When speaking on the subject of falling in love, a lot of people get overly hung up on age. This is a stigma that needs to be addressed. ‘You’re too young to know what love is’, ‘Too old to start over’ or ‘She’s much older than him; their ages are incompatible’ and vice versa. These are statements we have all heard time and again throughout our lives. Even though most dating experts & psychologist would shake their heads at it, these ideas persist. I can tell you for a fact that age doesn’t have anything to do with falling in love. I know this because when I was just 13 years old, I fell in love with a girl in my class. Her name was Lisa and she took my breath away. She wasn’t the prettiest girl in school or even the most graceful, but something about her got deep into the core of me.
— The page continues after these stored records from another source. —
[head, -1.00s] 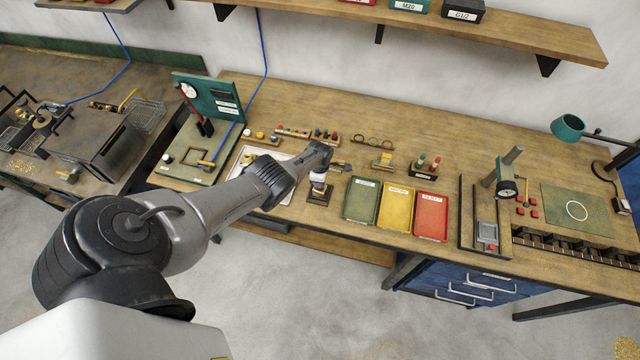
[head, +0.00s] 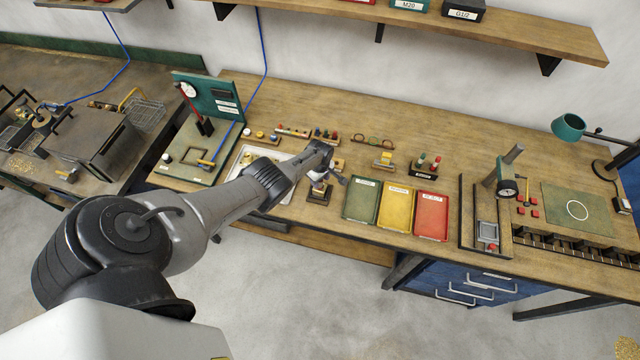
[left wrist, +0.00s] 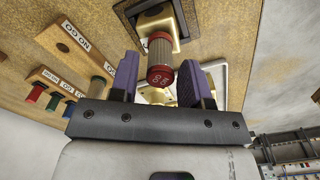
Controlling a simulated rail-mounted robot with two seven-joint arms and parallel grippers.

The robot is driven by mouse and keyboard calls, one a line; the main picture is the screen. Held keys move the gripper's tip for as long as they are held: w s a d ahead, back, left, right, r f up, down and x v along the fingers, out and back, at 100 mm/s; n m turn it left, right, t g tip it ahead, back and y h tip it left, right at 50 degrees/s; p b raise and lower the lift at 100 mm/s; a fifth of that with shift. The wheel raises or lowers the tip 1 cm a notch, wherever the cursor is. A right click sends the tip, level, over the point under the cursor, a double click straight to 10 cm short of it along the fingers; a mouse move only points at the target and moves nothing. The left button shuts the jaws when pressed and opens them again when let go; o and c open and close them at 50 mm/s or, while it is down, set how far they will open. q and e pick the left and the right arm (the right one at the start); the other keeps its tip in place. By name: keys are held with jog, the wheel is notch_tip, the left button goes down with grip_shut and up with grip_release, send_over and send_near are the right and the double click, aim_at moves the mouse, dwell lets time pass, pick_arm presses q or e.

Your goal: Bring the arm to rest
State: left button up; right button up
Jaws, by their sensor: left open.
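My left arm reaches from the lower left over the bench. Its gripper (head: 335,178) is open near a small dark stand (head: 319,194) at the bench's front. In the left wrist view, its two purple fingers (left wrist: 159,68) stand apart. A cylinder with a red, lettered end (left wrist: 160,76) and a grey knurled body shows between and beyond the fingertips. It stands at a brass block on a dark base (left wrist: 187,20). I cannot tell how far it is from the fingers. My right gripper is not in view.
Green (head: 361,200), yellow (head: 396,208) and red (head: 431,216) trays lie right of the gripper. A white tray (head: 246,160) lies partly behind my arm. A green-backed dial fixture (head: 205,125) stands left, a press (head: 505,180) right. Bare wood lies along the back.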

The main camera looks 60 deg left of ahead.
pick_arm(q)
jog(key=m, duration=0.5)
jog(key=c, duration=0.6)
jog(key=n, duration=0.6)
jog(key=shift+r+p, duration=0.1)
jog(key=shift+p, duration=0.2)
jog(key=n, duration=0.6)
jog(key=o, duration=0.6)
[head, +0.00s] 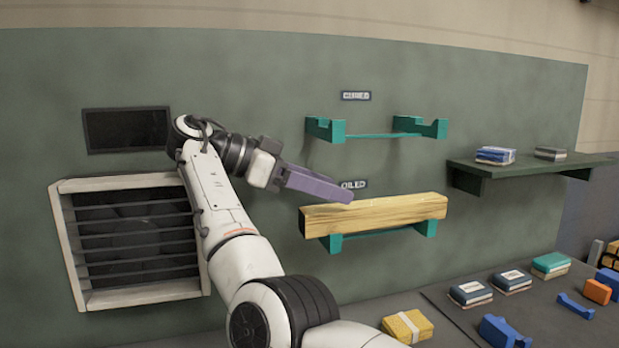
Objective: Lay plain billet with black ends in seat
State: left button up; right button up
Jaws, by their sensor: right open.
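A plain, light wooden billet (375,213) lies level across the lower teal seat (334,243) on the green wall panel, below a label that seems to read OILED (354,184). No black shows on its ends from here. The upper teal seat (325,129), with two notched brackets joined by a thin bar, is empty. My right gripper (345,196) has long purple fingers pointing right and slightly down, just above the billet's left half in the picture. It is open, and nothing shows between its fingers. I cannot tell its depth gap to the billet. My left gripper is not in view.
A dark green shelf (530,168) at right holds small packets. The bench (410,305) below carries a yellow packet (407,326), dark packets (470,293), blue parts (502,331) and an orange block (598,291). A louvred vent (135,295) is at left.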

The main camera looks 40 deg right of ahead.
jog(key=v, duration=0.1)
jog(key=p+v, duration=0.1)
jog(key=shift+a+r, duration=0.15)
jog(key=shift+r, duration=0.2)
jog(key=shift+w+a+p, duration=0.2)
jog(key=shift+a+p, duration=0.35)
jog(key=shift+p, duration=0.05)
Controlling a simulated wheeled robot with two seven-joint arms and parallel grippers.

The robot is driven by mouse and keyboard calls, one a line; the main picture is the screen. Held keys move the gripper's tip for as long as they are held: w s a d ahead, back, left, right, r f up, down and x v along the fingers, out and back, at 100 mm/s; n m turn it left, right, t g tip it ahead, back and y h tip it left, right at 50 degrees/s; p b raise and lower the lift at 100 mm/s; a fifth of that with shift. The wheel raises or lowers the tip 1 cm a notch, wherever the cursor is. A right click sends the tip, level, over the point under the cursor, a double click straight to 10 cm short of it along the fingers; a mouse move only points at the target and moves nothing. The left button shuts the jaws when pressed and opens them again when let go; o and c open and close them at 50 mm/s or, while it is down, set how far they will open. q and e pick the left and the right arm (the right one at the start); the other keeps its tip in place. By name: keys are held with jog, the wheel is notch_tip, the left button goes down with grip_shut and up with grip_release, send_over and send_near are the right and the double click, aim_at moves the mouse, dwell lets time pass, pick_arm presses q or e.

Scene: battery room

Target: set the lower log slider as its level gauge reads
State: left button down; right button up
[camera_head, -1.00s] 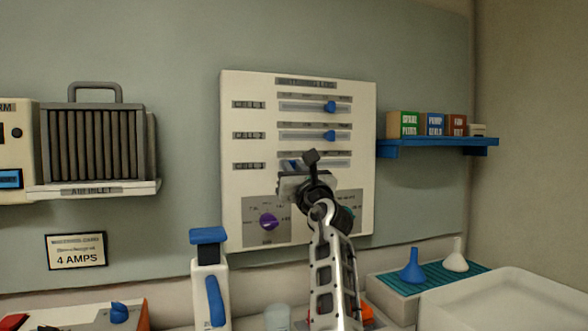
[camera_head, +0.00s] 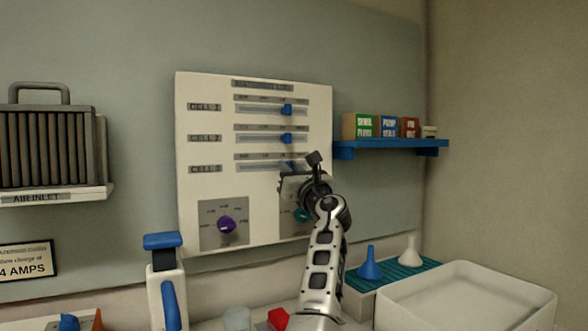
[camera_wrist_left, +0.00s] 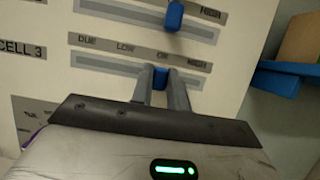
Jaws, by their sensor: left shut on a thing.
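The pale log panel (camera_head: 183,180) on the wall has three horizontal sliders. The lower slider's blue knob (camera_wrist_left: 160,76) sits in the CELL 3 slot (camera_wrist_left: 105,68), about under the OK mark in the left wrist view. My left gripper (camera_wrist_left: 160,88) is shut on this knob, one finger on each side. In the head view my left gripper (camera_head: 291,172) hides part of the lower slot. The upper knob (camera_head: 287,110) and middle knob (camera_head: 287,138) stand toward the right of their slots. I cannot make out a level gauge. My right gripper is out of view.
A purple knob (camera_head: 227,224) and a partly hidden teal knob (camera_head: 301,214) sit low on the panel. A blue shelf (camera_head: 395,147) with small boxes is at right. A white tray (camera_head: 470,300), funnels and a blue-topped bottle (camera_head: 164,242) stand below.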

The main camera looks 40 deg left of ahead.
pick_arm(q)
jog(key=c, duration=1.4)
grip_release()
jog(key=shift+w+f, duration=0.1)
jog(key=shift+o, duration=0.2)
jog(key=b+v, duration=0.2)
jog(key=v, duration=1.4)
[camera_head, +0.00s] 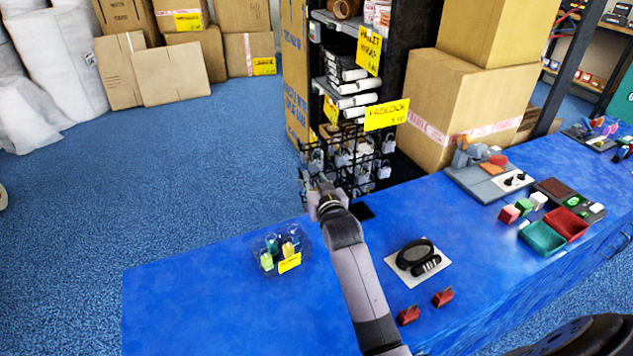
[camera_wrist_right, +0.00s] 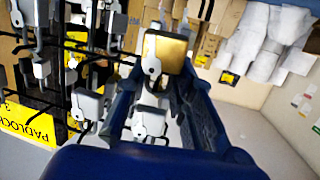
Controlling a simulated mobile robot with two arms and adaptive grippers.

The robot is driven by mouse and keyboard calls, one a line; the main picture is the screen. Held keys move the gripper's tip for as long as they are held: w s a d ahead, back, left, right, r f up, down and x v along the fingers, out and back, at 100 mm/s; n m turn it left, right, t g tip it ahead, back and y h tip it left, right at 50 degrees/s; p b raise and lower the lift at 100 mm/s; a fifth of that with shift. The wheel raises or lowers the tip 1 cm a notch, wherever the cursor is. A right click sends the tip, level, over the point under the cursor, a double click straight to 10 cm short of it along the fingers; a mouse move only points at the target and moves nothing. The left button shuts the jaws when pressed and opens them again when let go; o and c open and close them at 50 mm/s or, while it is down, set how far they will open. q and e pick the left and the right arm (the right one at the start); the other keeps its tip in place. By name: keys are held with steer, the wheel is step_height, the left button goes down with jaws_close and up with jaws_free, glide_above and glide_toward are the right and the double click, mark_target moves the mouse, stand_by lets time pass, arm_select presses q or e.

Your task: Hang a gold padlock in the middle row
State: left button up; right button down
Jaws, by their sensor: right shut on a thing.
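A black wire rack (camera_head: 347,166) stands behind the blue counter, with several silver padlocks (camera_head: 384,172) hanging in rows. A yellow PADLOCK sign (camera_head: 386,115) is above it. My right gripper (camera_head: 322,188) is at the rack's lower left side. In the right wrist view, a gold padlock (camera_wrist_right: 166,52) is held between the dark blue fingers of my right gripper (camera_wrist_right: 170,82). Silver padlocks on the rack (camera_wrist_right: 86,104) show close beside it at the left. In the head view I cannot make out the held padlock. My left gripper is not in view.
A clear bin (camera_head: 287,243) with small coloured items stands on the blue counter (camera_head: 200,300). A black coiled item on a white card (camera_head: 415,258) and two red pieces (camera_head: 425,306) lie right of my arm. Large cartons (camera_head: 470,100) stand right of the rack.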

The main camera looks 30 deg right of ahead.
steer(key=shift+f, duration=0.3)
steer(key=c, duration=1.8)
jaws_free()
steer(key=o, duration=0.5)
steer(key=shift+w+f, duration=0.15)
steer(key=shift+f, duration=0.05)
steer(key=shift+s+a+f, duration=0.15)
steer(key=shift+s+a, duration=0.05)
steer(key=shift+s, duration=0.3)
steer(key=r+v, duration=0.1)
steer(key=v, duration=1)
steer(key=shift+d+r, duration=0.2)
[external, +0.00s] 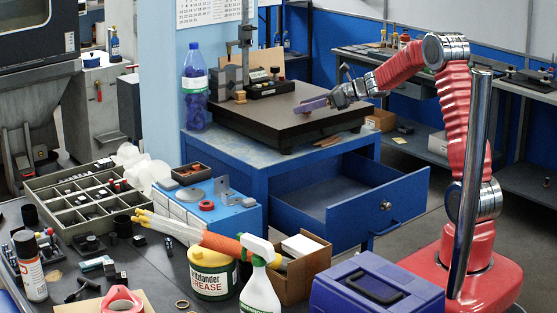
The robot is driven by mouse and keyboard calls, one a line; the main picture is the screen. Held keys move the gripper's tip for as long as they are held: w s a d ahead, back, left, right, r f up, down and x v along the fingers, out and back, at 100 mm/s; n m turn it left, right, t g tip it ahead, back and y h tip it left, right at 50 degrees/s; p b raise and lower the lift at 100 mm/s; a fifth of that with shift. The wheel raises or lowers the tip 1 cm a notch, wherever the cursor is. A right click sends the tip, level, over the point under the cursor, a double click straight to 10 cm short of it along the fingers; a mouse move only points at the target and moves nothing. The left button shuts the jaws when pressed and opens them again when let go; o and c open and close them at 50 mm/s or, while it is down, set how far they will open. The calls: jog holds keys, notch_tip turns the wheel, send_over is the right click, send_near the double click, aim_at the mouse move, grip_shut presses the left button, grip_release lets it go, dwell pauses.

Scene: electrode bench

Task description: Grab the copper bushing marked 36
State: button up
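No copper bushing with a readable 36 can be made out; the markings are too small at this distance. A small copper-brown piece (240,97) sits on the dark surface plate (262,122), near its back left. Another small reddish-brown piece (275,71) stands on a black block (270,89) behind it. My gripper (308,105) is low over the right part of the plate, pointing left, to the right of both pieces. A purple-grey part shows at its tip; I cannot tell whether that is its fingers or something held.
A height gauge (246,45) stands at the plate's back left, with a blue bottle (195,88) beside the plate. The blue drawer (345,198) below is open. The front bench is crowded with a compartment tray (75,212), grease tub (212,274), spray bottle (259,290) and blue toolbox (375,290).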

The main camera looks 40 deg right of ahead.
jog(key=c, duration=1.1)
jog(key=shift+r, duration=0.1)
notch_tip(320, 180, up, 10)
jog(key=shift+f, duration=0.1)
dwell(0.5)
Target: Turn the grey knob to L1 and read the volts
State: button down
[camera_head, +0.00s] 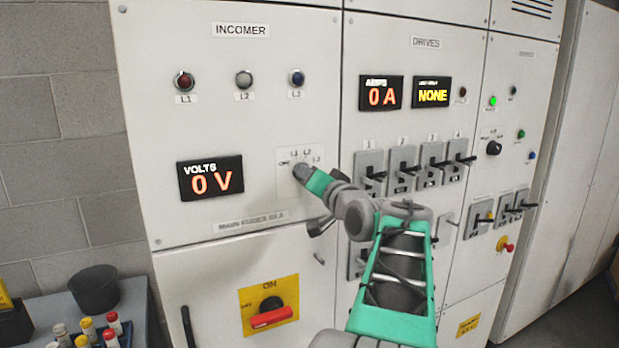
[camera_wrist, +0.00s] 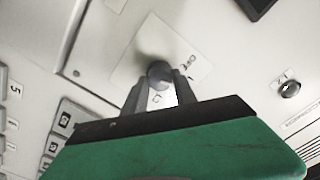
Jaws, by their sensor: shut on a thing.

When I spoke about my love for her with the elders in my life –usually after a fit of angst driven self-loathing and depression related to my inability to make her mine—they would say things similar to what I mentioned above, ‘Lighten up. It’s just puppy love’ and ‘You’re far too young to know what real love is’. Now that I am moving on into the middle section of my life, I can look back with years of wisdom on my side and say, I did love that girl. I loved her wholly and fiercely. My parents and other authoritative figures in my life were wrong to diminish what I felt for her.
The timing never quite lined up for Lisa and I. At one point in high school we had a little summer fling, but even though we ‘liked’ each other, we were mostly just friends throughout our remaining years in school –this made the entirety of my adolescence much like a John Hughes movie. So many things in life are all about the timing.
Would it have worked out if we had fully gotten together? Probably not. Pay special attention to the second half of the old saying, ‘Falling in love is easy; staying in love is something special’. I believe this is because it takes us a few tries (sometimes several) before we actually start to figure things out.
You can fall in love at any age. I remember thinking that my parents must be crazy when they split up years ago. I thought, ‘But they’re in their 50’s … how can they start over again?’ It might be an over-simplification of things to say it like this, but they were unhappy and now they are not. It truly was the best thing that they could do. My father even ended up finding his soulmate about a year after the divorce. Now, 15 years later, he and his new wife are just as much in love and are happily riding time’s trolley towards senility together.
You are never too old or too young to have love knock you out of your socks. But with a certain amount of life experience, maintaining that love becomes a little bit easier.